Exercise description ->
Search the records for the word "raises" and pick out every line that has it.

Input rows ->
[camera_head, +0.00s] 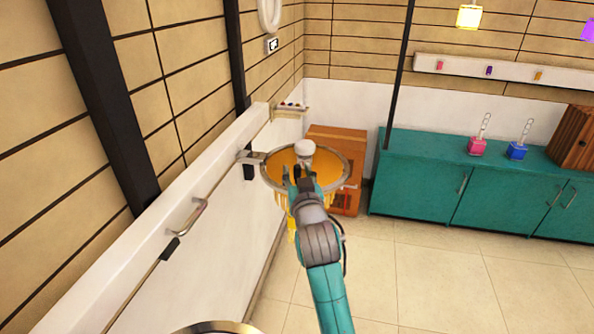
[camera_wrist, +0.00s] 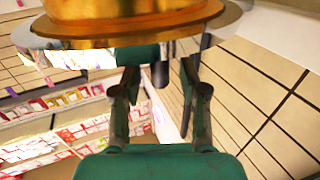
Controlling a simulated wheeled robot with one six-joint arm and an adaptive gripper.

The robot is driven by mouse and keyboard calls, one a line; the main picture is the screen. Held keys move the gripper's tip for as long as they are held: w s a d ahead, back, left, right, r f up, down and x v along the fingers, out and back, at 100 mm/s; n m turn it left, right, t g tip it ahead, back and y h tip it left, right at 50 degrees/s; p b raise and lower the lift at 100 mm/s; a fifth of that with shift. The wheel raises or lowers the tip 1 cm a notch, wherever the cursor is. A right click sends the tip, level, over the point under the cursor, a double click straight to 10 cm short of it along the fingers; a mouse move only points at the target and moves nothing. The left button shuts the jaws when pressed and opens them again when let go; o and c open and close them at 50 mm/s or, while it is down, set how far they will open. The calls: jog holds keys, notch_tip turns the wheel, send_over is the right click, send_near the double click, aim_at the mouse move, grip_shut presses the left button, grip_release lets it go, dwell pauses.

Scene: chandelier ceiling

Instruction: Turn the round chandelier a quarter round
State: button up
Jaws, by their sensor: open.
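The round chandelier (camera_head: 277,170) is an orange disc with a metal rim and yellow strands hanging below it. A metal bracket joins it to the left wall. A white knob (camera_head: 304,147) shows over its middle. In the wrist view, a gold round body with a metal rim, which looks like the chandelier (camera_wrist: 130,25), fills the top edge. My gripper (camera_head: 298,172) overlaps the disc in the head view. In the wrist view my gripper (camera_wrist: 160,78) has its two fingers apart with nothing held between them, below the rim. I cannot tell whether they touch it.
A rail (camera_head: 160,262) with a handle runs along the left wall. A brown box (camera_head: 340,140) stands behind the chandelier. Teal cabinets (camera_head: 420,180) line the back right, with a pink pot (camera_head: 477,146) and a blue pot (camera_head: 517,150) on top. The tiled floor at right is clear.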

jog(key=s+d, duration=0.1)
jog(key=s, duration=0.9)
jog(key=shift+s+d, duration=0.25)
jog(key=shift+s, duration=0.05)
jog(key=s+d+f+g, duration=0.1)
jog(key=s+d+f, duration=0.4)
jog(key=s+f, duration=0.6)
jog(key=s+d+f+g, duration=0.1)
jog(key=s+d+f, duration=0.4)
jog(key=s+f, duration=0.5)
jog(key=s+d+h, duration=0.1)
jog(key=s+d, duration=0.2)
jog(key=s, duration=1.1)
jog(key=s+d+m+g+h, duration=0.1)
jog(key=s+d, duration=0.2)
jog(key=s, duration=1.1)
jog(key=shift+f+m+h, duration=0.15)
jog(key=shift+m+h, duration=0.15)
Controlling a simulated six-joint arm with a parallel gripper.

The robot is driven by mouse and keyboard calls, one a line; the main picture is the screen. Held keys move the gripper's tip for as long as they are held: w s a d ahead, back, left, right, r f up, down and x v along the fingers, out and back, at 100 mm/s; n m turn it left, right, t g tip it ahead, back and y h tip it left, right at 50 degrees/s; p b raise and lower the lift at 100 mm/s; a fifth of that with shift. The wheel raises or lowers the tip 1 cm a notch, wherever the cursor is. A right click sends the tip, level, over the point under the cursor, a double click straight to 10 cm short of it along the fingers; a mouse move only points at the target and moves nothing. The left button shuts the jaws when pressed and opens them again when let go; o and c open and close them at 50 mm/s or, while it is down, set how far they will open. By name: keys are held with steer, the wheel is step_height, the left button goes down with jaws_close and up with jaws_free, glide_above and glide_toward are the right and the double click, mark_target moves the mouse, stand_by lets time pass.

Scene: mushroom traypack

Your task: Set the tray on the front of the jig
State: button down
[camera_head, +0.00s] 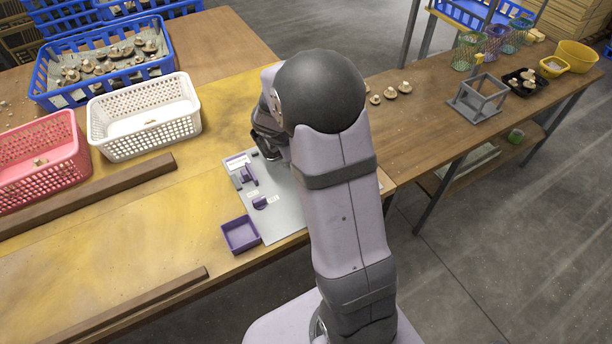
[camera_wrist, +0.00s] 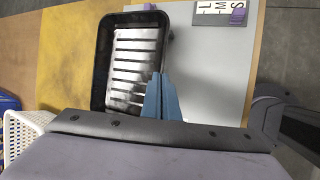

Final result ->
The robot is driven by mouse and keyboard calls, one a line; the main picture is the screen. Held keys move the gripper's tip for as long as they are held: w s a d ahead, back, left, right, r f up, down and x v along the fingers, out and back, at 100 mm/s; n m turn it left, right, t g tip it ahead, back and y h tip it left, right at 50 degrees/s; p b raise and lower the lift at 100 mm/s; a fifth of that with shift. The wheel raises or lowers the tip 1 cm a notch, wherever the cursor is. A right click sends the tip, level, over the point under the cursor, a double click straight to 10 cm short of it along the fingers; a mouse move only points at the target and moves nothing. The left button shuts the jaws when pressed and opens them again when let go; o and c open and close them at 50 mm/s or, while it is down, set how far they will open. The calls: jog holds keys, notch_tip turns the wheel, send_over is the right click, send_near the double click, aim_at the mouse move, grip_shut presses the left button, grip_release lets it go, dwell pauses.
The robot is driven by mouse and keyboard calls, one a line; the main picture is the screen. Held keys move the gripper's tip for as long as they are held: w s a d ahead, back, left, right, r f up, down and x v along the fingers, out and back, at 100 mm/s; n m turn it left, right, t g tip it ahead, back and y h tip it left, right at 50 degrees/s; p b raise and lower the lift at 100 mm/s; a fifth of that with shift. The wheel raises or lowers the tip 1 cm a notch, wherever the cursor is. A right click sends the tip, level, over the point under the cursor, a double click straight to 10 cm short of it along the fingers; a mouse move only points at the target and moves nothing. The left button shuts the jaws when pressed and opens them again when let go; o and c open and close them at 50 mm/s or, while it is down, set how far they will open. By name: keys are held with steer, the wheel is step_height, the left button goes down with jaws_close and up with jaws_free, glide_above and glide_toward are the right and the double click, mark_target moves the mouse, stand_by lets time pass.

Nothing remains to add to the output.